I kind of just wanted to fall over at the finish but I made my way through the chute to get my medal and water bottle/cold towel (a really delightful perk of the races from this company). I had heard that there were going to be ice baths at the finish but I didn't know where they were and didn't feel like searching, so I just wandered around and eventually found my dad and Joy. 

After taking a few minutes to decompress I wandered over to the results table, where, to my absolute surprise and delight, I learned I had snuck my way into the age group rankings with 3rd! It's really hard to tell where you are in the general scheme of things with the wave/TT starts, especially with all of the team groups starting earlier, but I hadn't anticipated being able to place at this race due to it being a bigger race and people from so many actual triathlon teams being there. I was also pretty pumped that it was basically having a good bike that got me on the podium - the work I've been putting in is paying off! (Even though I still think I have a lot of work to do on the bike.) Joy and I went and jumped right back into the ocean for awhile, which honestly was the best part of the day. I had also joked in the morning about the absurd number of beverages I had with me (2 water bottles, a Gatorade bottle, a larger bottle with nuun, and an iced coffee) but I ended up drinking almost all of them...stupid high sweat rate and eternal dehydration. My dad also seemed to enjoy himself and I think was extra excited that he got to see me up on the podium.

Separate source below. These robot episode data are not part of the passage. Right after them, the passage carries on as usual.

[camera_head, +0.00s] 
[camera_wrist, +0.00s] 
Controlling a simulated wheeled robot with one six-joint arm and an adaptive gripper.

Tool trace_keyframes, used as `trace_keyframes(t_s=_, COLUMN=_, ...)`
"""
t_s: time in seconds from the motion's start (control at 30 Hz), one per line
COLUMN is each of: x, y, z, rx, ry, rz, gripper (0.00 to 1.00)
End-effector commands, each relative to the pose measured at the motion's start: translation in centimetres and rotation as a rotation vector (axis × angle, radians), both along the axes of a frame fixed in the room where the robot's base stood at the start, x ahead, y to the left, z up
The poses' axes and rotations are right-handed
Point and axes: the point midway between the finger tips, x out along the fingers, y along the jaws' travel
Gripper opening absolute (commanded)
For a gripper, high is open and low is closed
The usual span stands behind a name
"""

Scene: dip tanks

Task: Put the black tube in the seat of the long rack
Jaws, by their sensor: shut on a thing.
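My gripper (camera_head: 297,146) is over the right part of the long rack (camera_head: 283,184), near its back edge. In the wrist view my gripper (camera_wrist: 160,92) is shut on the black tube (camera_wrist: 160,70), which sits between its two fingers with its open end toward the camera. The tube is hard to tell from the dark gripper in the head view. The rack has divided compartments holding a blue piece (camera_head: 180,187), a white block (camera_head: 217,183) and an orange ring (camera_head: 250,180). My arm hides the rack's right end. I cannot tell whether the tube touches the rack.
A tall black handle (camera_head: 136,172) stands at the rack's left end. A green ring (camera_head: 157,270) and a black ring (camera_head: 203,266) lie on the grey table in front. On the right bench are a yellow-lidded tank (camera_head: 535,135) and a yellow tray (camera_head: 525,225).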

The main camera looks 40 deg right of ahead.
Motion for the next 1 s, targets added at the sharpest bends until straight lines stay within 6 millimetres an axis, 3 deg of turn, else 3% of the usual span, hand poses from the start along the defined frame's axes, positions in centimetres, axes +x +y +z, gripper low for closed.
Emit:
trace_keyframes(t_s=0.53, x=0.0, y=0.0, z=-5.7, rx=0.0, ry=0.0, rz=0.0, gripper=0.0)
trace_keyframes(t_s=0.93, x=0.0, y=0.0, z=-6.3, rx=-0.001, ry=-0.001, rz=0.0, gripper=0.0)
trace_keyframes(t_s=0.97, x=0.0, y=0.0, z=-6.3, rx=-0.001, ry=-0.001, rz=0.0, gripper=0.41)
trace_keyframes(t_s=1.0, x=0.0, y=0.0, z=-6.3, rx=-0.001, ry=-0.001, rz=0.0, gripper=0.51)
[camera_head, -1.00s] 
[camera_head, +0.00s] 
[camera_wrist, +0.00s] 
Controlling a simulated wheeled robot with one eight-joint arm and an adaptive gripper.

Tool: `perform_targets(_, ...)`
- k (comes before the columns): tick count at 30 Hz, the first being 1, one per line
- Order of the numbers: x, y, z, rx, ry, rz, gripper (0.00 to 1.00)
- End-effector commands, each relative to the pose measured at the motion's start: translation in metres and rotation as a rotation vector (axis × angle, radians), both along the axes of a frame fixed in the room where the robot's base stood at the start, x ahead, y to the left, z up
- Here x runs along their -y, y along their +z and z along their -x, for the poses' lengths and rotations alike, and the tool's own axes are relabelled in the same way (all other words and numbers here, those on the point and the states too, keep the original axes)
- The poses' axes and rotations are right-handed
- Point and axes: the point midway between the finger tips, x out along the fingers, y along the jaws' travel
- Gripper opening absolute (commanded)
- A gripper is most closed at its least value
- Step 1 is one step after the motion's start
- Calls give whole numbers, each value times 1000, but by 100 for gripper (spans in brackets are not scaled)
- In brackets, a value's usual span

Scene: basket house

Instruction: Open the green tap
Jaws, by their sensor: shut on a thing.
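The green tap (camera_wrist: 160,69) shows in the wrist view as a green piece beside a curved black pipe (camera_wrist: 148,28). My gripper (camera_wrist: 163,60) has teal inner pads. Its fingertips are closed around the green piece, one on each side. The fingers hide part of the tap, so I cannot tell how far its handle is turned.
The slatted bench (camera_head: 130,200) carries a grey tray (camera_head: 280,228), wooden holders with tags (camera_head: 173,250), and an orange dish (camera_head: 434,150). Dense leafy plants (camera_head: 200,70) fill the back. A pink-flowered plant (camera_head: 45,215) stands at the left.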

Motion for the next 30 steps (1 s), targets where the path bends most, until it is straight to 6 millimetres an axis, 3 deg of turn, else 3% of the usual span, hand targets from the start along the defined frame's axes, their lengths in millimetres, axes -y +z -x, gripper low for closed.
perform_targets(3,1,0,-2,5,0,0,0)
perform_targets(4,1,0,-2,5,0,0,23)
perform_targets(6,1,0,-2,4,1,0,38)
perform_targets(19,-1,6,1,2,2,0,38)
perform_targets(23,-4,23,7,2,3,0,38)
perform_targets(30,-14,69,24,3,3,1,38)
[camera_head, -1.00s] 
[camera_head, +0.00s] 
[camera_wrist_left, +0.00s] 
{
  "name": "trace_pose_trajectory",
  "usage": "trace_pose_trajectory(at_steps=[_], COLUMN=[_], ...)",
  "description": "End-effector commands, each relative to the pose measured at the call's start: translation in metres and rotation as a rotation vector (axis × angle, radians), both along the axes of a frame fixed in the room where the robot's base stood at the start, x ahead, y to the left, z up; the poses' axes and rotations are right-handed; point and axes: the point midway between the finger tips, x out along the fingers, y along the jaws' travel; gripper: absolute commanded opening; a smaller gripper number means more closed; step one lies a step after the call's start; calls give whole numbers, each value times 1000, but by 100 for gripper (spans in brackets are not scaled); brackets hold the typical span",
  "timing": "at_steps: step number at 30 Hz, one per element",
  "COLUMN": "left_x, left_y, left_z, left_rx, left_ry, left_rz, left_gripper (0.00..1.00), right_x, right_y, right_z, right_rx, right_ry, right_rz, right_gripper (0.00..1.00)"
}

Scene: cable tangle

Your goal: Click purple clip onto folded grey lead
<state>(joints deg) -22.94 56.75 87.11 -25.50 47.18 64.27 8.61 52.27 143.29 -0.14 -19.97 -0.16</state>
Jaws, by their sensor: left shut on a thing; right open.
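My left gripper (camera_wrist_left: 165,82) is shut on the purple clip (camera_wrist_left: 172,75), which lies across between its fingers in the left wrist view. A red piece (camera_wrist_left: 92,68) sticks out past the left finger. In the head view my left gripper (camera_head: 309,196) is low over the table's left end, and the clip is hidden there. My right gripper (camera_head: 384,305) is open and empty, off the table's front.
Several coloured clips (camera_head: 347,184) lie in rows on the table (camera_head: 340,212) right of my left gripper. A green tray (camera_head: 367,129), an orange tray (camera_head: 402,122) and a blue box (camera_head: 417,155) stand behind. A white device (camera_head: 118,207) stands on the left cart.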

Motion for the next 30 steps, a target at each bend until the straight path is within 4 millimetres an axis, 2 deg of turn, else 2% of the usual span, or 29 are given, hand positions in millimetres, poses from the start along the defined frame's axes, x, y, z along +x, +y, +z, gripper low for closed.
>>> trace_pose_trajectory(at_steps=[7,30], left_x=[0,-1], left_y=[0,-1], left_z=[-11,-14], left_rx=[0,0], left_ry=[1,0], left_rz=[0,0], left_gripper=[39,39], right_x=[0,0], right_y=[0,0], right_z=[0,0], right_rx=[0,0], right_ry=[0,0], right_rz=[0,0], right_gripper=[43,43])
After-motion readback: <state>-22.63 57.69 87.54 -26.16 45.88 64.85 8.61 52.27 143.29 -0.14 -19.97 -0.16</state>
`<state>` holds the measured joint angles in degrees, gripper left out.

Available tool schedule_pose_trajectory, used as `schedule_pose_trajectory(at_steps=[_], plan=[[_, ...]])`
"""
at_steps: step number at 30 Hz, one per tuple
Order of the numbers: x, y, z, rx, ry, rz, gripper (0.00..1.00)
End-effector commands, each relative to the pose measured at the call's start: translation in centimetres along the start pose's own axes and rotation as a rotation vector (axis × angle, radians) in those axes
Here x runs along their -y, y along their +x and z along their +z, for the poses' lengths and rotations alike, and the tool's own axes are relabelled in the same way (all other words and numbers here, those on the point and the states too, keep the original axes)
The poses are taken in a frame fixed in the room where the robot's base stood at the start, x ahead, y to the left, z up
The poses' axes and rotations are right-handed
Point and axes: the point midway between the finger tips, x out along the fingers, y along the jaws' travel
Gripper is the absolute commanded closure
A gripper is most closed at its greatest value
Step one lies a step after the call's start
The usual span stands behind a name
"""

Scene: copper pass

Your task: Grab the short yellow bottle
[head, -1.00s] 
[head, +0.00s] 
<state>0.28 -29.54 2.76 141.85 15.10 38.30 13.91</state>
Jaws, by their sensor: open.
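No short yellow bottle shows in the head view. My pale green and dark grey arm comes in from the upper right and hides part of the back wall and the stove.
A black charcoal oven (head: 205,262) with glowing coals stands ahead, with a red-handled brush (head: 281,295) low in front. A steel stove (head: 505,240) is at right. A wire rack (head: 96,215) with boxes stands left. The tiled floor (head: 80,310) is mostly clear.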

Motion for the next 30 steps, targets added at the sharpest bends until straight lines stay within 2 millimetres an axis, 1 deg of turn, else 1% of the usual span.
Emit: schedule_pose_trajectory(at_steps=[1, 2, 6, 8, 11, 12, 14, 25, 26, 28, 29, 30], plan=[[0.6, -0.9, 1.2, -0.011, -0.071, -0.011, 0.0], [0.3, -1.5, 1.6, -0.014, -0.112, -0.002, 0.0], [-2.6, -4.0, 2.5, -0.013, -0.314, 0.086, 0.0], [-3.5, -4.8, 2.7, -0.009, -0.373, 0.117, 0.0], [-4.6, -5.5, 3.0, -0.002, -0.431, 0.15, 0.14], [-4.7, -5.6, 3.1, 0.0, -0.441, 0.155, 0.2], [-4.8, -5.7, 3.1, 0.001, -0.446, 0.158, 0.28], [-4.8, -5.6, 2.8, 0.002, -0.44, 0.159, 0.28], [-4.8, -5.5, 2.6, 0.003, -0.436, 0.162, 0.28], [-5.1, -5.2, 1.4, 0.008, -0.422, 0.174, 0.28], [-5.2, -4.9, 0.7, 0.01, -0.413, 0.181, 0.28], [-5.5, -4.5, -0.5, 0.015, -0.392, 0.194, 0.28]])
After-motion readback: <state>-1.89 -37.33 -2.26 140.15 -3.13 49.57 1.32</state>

It's so fun getting to stand on an actual podium! Why do road races not believe in these?

All in all, it was a really fun day and a great experience racing in less-than-ideal conditions, with the added bonus of having a strong day in the discipline I feel least "good" at. This was also a great motivator to get back into the swing of training generally - I'm still struggling a bit with the fact that there is just no time/energy to run the type of mileage I'm used to when I'm also trying to fit in 40 mile bike rides and swimming, and I definitely need to work on running off the bike even though it's the least pleasant thing of all time, but man oh man I just can't seem to get enough of this silly sport. I'm not quitting running though! I promise! I can do it all! ;) Running PRs just might not be my focus right least not until after September of 2020. Until then, I think I've got plans....(cough, cough....Ironman...cough)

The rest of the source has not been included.